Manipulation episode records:

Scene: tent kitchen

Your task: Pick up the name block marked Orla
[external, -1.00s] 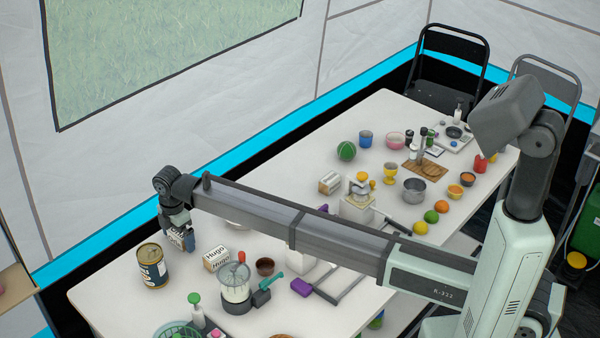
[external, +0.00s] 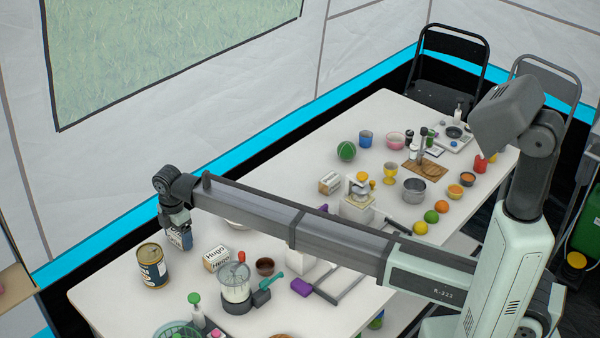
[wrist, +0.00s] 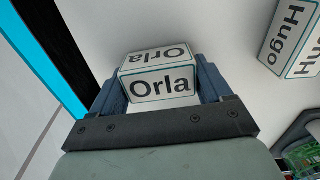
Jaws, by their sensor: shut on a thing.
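The Orla block (wrist: 160,88) is a white block with dark lettering on two visible faces. In the wrist view it sits between the two blue-grey fingers of my gripper (wrist: 163,92), which are shut on its sides. In the external view my gripper (external: 180,240) points down at the table's far left edge, beside a large can. The fingers hide most of the block there, and I cannot tell whether it touches the table.
The Hugo block (external: 216,258) stands right of my gripper; it also shows in the wrist view (wrist: 291,35). The labelled can (external: 152,266) is close on the left. A blender-like jar (external: 237,283) and a dark cup (external: 265,267) stand nearer the front.

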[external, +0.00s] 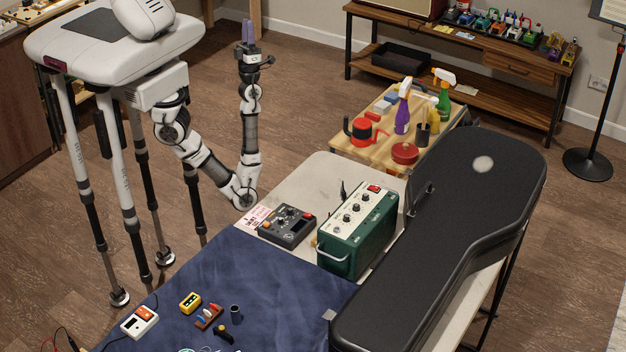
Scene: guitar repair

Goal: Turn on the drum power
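A green box unit (340,248) with a cream top panel of several knobs stands on the pale table. A red switch (374,188) sits at the panel's far end; whether it is on or off is too small to tell. To its left lies a dark grey flat device (287,226) with knobs and pads. No label I can read says which of these is the drum. My gripper (248,32) points up at the end of my raised arm, well away from both devices. Its fingers look close together, and nothing shows in them; their gap is unclear.
A black guitar case (450,210) lies along the table's right side, close to the green unit. A blue cloth (250,285) with small tools covers the front. A wooden cart (355,150) with bottles stands behind. Open floor (300,100) lies between my arm and the back bench.

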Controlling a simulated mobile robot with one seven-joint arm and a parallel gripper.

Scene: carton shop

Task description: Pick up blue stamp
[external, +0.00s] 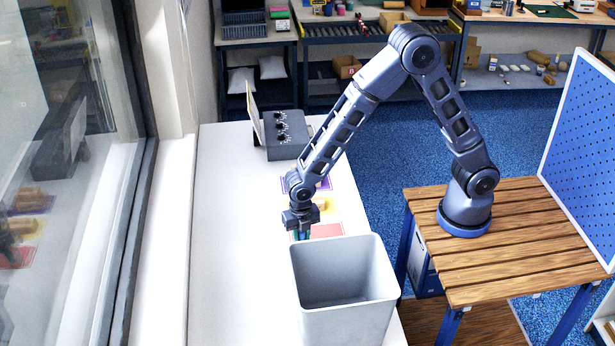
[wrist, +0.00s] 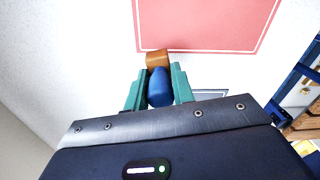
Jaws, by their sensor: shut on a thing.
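My gripper (external: 301,235) points down over the white table, just behind a grey bin. In the wrist view its two green fingers (wrist: 157,92) are closed on the blue stamp (wrist: 159,88). The stamp's rounded blue part sits between the fingers, and a brown wooden-looking block (wrist: 157,59) shows at its far end. In the external view the stamp is mostly hidden by the fingers and the bin rim. I cannot tell whether it touches the table. A red mat (wrist: 205,25) lies beyond the fingertips.
The open grey bin (external: 345,320) stands close in front of my gripper. A wooden-looking piece (external: 320,205) lies on a yellow mat behind it, with a purple mat farther back. A dark box with knobs (external: 284,140) stands at the far end. The table's left side is clear beside the window.

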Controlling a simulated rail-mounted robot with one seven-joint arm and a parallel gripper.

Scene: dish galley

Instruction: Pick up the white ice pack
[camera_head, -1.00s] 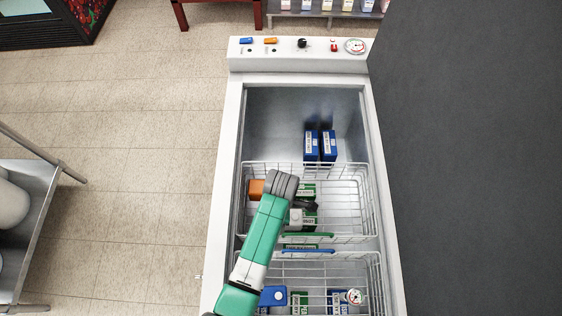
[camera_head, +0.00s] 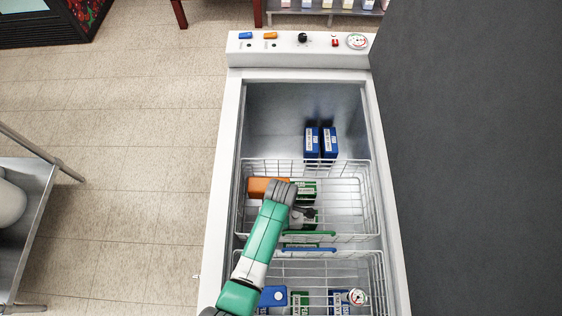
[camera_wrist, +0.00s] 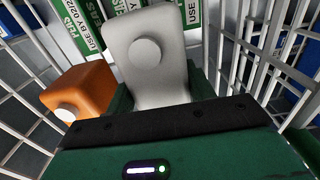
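The white ice pack (camera_wrist: 148,60), a pale block with a round cap, stands in the wrist view right in front of my gripper (camera_wrist: 162,98). Its lower end is hidden behind the gripper's green body. Dark green parts flank its lower sides; I cannot tell whether they press on it. In the head view my gripper (camera_head: 303,214) is down in the upper wire basket (camera_head: 345,205), and my arm hides most of what is under it.
An orange block (camera_wrist: 80,92) with a white cap lies left of the ice pack. Green-and-white boxes (camera_wrist: 88,22) are behind it. Basket wires rise close on both sides. Two blue boxes (camera_head: 312,143) stand beyond the basket. The basket's right part is clear.

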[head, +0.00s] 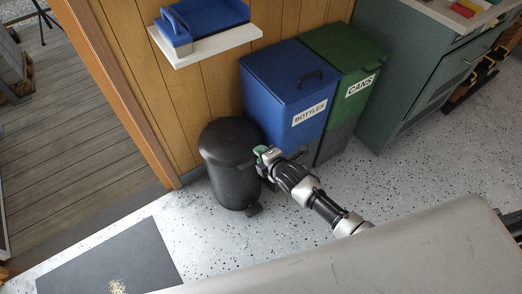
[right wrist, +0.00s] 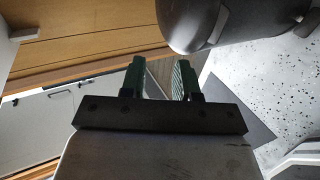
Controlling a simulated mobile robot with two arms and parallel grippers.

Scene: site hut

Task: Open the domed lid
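The domed lid (head: 228,138) is dark and rounded and sits closed on top of a black round bin (head: 232,185) standing on the floor against the wood wall. A small pedal (head: 254,210) sticks out at the bin's foot. My right gripper (head: 261,157) is at the right side of the bin, near lid height; I cannot tell whether it touches. In the right wrist view its two green-padded fingers (right wrist: 159,78) are apart with nothing between them. The bin (right wrist: 225,22) fills the upper right there, beyond the fingers. My left gripper is not in view.
A blue bottles bin (head: 285,85) and a green cans bin (head: 342,60) stand close to the right of the black bin. A white shelf (head: 215,48) with blue items is above it.

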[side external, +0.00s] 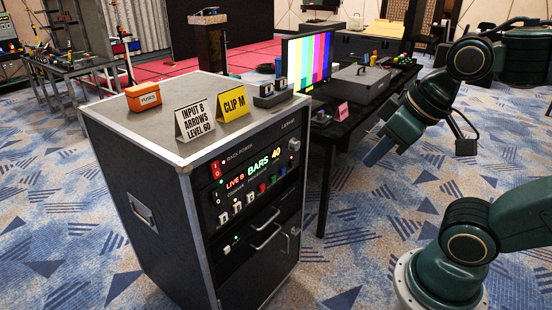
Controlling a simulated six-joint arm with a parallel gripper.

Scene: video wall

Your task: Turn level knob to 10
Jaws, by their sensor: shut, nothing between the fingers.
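The black rack case (160,220) stands left of centre with its control panel facing right. A small light round knob (294,145) sits at the panel's upper right; it looks like the level knob, but its label and pointer are too small to read. My gripper (372,157) is shut and empty, pointing down and left. It is to the right of the panel in the picture, clear of the knob and apart from everything.
A white card (195,119) on the case reads INPUT B ARROWS LEVEL 60; a yellow card (232,105) reads CLIP M. An orange FUSES box (143,96) stands nearby. A black table (345,130) with a colour-bar monitor (308,62) stands behind. Carpet between arm and case is clear.

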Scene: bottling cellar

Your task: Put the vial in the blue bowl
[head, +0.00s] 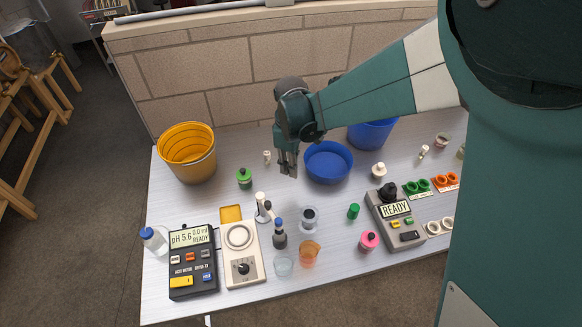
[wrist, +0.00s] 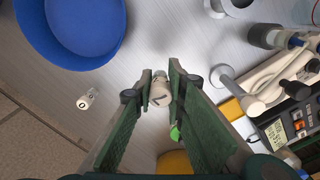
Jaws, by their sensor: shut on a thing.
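My gripper (head: 288,172) hangs above the table just left of the blue bowl (head: 328,161) in the head view. In the wrist view my gripper (wrist: 161,78) is shut on a small whitish vial (wrist: 159,96) with a dark mark on it. The vial sits between the fingertips; in the head view I cannot make it out clearly. The blue bowl also shows at the top left of the wrist view (wrist: 72,28), apart from the vial, and looks empty.
A small pale piece (head: 267,156) lies behind my gripper. A green-capped bottle (head: 244,179) and a yellow bucket (head: 187,153) stand to the left. A blue bucket (head: 371,134) is behind the bowl. Meters (head: 192,262), bottles and glasses fill the front.

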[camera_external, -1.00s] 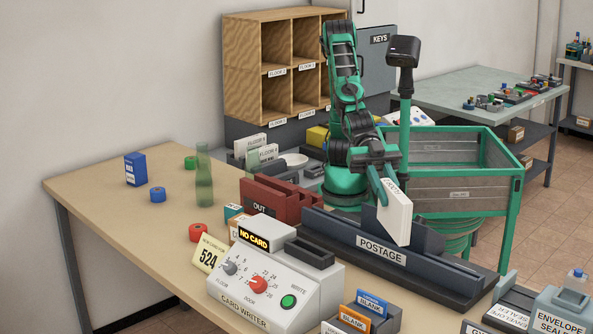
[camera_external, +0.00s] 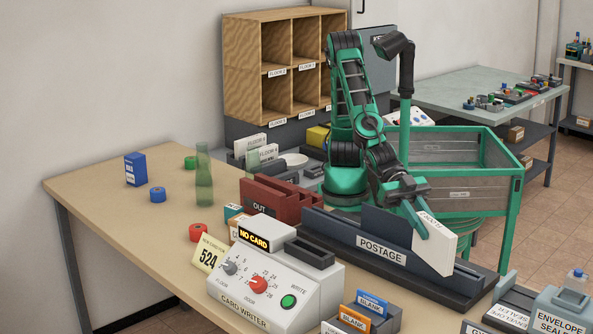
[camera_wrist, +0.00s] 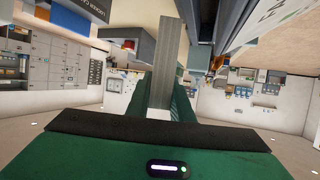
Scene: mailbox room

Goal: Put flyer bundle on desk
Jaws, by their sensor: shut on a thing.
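My gripper (camera_external: 414,218) is shut on a white slab-like bundle (camera_external: 436,250) with small dark lettering on its edge, too small to read surely. I take it to be the flyer bundle. It hangs tilted, overlapping the right end of the POSTAGE machine in the external view; I cannot tell whether it touches it. In the wrist view the bundle (camera_wrist: 165,62) shows as a grey layered edge between the green fingers. The beige desk (camera_external: 105,215) has bare room at its left.
The POSTAGE machine (camera_external: 381,249), red OUT tray (camera_external: 259,206) and card writer (camera_external: 245,294) crowd the desk's right part. A green-framed cart (camera_external: 462,190) is behind my arm.

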Work to be completed:
Omit pictures; set down the rest of the material word for word.

Output below:
Scene: tent kitchen

Your task: Pick up the name block marked Orla
[external, -1.00s] 
[external, +0.00s] 
[wrist, +0.00s] 
Jaws, by their sensor: shut on a thing.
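The Orla block (wrist: 160,88) is a white block with dark lettering on two visible faces. In the wrist view it sits between the two blue-grey fingers of my gripper (wrist: 163,92), which are shut on its sides. In the external view my gripper (external: 180,240) points down at the table's far left edge, beside a large can. The fingers hide most of the block there, and I cannot tell whether it touches the table.
The Hugo block (external: 216,258) stands right of my gripper; it also shows in the wrist view (wrist: 291,35). The labelled can (external: 152,266) is close on the left. A blender-like jar (external: 237,283) and a dark cup (external: 265,267) stand nearer the front.

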[external, +0.00s] 
Scene: guitar repair

Goal: Turn on the drum power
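A green box unit (340,248) with a cream top panel of several knobs stands on the pale table. A red switch (374,188) sits at the panel's far end; whether it is on or off is too small to tell. To its left lies a dark grey flat device (287,226) with knobs and pads. No label I can read says which of these is the drum. My gripper (248,32) points up at the end of my raised arm, well away from both devices. Its fingers look close together, and nothing shows in them; their gap is unclear.
A black guitar case (450,210) lies along the table's right side, close to the green unit. A blue cloth (250,285) with small tools covers the front. A wooden cart (355,150) with bottles stands behind. Open floor (300,100) lies between my arm and the back bench.

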Controlling a simulated mobile robot with one seven-joint arm and a parallel gripper.

Scene: carton shop

Task description: Pick up blue stamp
[external, +0.00s] 
[wrist, +0.00s] 
Jaws, by their sensor: shut on a thing.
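My gripper (external: 301,235) points down over the white table, just behind a grey bin. In the wrist view its two green fingers (wrist: 157,92) are closed on the blue stamp (wrist: 159,88). The stamp's rounded blue part sits between the fingers, and a brown wooden-looking block (wrist: 157,59) shows at its far end. In the external view the stamp is mostly hidden by the fingers and the bin rim. I cannot tell whether it touches the table. A red mat (wrist: 205,25) lies beyond the fingertips.
The open grey bin (external: 345,320) stands close in front of my gripper. A wooden-looking piece (external: 320,205) lies on a yellow mat behind it, with a purple mat farther back. A dark box with knobs (external: 284,140) stands at the far end. The table's left side is clear beside the window.

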Controlling a simulated rail-mounted robot with one seven-joint arm and a parallel gripper.

Scene: dish galley

Instruction: Pick up the white ice pack
[camera_head, -1.00s] 
[camera_head, +0.00s] 
[camera_wrist, +0.00s] 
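The white ice pack (camera_wrist: 148,60), a pale block with a round cap, stands in the wrist view right in front of my gripper (camera_wrist: 162,98). Its lower end is hidden behind the gripper's green body. Dark green parts flank its lower sides; I cannot tell whether they press on it. In the head view my gripper (camera_head: 303,214) is down in the upper wire basket (camera_head: 345,205), and my arm hides most of what is under it.
An orange block (camera_wrist: 80,92) with a white cap lies left of the ice pack. Green-and-white boxes (camera_wrist: 88,22) are behind it. Basket wires rise close on both sides. Two blue boxes (camera_head: 312,143) stand beyond the basket. The basket's right part is clear.

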[head, +0.00s] 
[right wrist, +0.00s] 
Controlling a simulated mobile robot with two arms and parallel grippers.

Scene: site hut

Task: Open the domed lid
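The domed lid (head: 228,138) is dark and rounded and sits closed on top of a black round bin (head: 232,185) standing on the floor against the wood wall. A small pedal (head: 254,210) sticks out at the bin's foot. My right gripper (head: 261,157) is at the right side of the bin, near lid height; I cannot tell whether it touches. In the right wrist view its two green-padded fingers (right wrist: 159,78) are apart with nothing between them. The bin (right wrist: 225,22) fills the upper right there, beyond the fingers. My left gripper is not in view.
A blue bottles bin (head: 285,85) and a green cans bin (head: 342,60) stand close to the right of the black bin. A white shelf (head: 215,48) with blue items is above it.

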[side external, +0.00s] 
Controlling a simulated six-joint arm with a parallel gripper.

Scene: video wall

Your task: Turn level knob to 10
Jaws, by their sensor: shut, nothing between the fingers.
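The black rack case (160,220) stands left of centre with its control panel facing right. A small light round knob (294,145) sits at the panel's upper right; it looks like the level knob, but its label and pointer are too small to read. My gripper (372,157) is shut and empty, pointing down and left. It is to the right of the panel in the picture, clear of the knob and apart from everything.
A white card (195,119) on the case reads INPUT B ARROWS LEVEL 60; a yellow card (232,105) reads CLIP M. An orange FUSES box (143,96) stands nearby. A black table (345,130) with a colour-bar monitor (308,62) stands behind. Carpet between arm and case is clear.

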Scene: bottling cellar

Your task: Put the vial in the blue bowl
[head, +0.00s] 
[wrist, +0.00s] 
Jaws, by their sensor: shut on a thing.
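My gripper (head: 288,172) hangs above the table just left of the blue bowl (head: 328,161) in the head view. In the wrist view my gripper (wrist: 161,78) is shut on a small whitish vial (wrist: 159,96) with a dark mark on it. The vial sits between the fingertips; in the head view I cannot make it out clearly. The blue bowl also shows at the top left of the wrist view (wrist: 72,28), apart from the vial, and looks empty.
A small pale piece (head: 267,156) lies behind my gripper. A green-capped bottle (head: 244,179) and a yellow bucket (head: 187,153) stand to the left. A blue bucket (head: 371,134) is behind the bowl. Meters (head: 192,262), bottles and glasses fill the front.

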[camera_external, -1.00s] 
[camera_external, +0.00s] 
[camera_wrist, +0.00s] 
Scene: mailbox room

Goal: Put flyer bundle on desk
Jaws, by their sensor: shut on a thing.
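My gripper (camera_external: 414,218) is shut on a white slab-like bundle (camera_external: 436,250) with small dark lettering on its edge, too small to read surely. I take it to be the flyer bundle. It hangs tilted, overlapping the right end of the POSTAGE machine in the external view; I cannot tell whether it touches it. In the wrist view the bundle (camera_wrist: 165,62) shows as a grey layered edge between the green fingers. The beige desk (camera_external: 105,215) has bare room at its left.
The POSTAGE machine (camera_external: 381,249), red OUT tray (camera_external: 259,206) and card writer (camera_external: 245,294) crowd the desk's right part. A green-framed cart (camera_external: 462,190) is behind my arm.

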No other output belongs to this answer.